■ Set problem: Everything from the line containing "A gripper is" through the line containing "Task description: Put" should be repeated exactly, and nothing else from the data.

** Begin Data shown **

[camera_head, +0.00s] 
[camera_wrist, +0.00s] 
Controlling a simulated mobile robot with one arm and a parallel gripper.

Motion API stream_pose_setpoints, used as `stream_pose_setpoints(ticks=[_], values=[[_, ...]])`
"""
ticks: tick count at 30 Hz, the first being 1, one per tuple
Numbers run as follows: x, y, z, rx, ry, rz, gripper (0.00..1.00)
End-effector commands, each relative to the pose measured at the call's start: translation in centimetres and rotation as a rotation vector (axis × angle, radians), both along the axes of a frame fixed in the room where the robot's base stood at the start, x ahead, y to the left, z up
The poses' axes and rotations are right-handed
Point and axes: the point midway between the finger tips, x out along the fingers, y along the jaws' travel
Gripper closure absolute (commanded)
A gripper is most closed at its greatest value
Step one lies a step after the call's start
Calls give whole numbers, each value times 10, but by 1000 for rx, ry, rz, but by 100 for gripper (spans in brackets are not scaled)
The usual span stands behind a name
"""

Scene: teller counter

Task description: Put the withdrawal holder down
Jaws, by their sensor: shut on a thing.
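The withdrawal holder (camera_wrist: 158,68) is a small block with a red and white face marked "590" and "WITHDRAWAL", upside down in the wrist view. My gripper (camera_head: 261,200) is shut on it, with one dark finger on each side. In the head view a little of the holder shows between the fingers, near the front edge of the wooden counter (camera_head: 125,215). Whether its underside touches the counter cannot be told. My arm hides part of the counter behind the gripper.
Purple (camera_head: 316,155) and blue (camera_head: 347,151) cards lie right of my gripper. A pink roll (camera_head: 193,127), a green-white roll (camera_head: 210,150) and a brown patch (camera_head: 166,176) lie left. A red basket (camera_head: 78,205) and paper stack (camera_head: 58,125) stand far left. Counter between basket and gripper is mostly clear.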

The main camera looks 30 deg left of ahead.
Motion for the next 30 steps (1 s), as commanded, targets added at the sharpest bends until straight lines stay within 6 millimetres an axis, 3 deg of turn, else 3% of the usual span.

** End Data shown **

■ Result for this task:
A gripper is most closed at its greatest value
Step one lies a step after the call's start
Calls give whole numbers, each value times 10, but by 1000 for rx, ry, rz, but by 100 for gripper (spans in brackets are not scaled)
The usual span stands behind a name
"""

Scene: teller counter

Task description: Put the withdrawal holder down

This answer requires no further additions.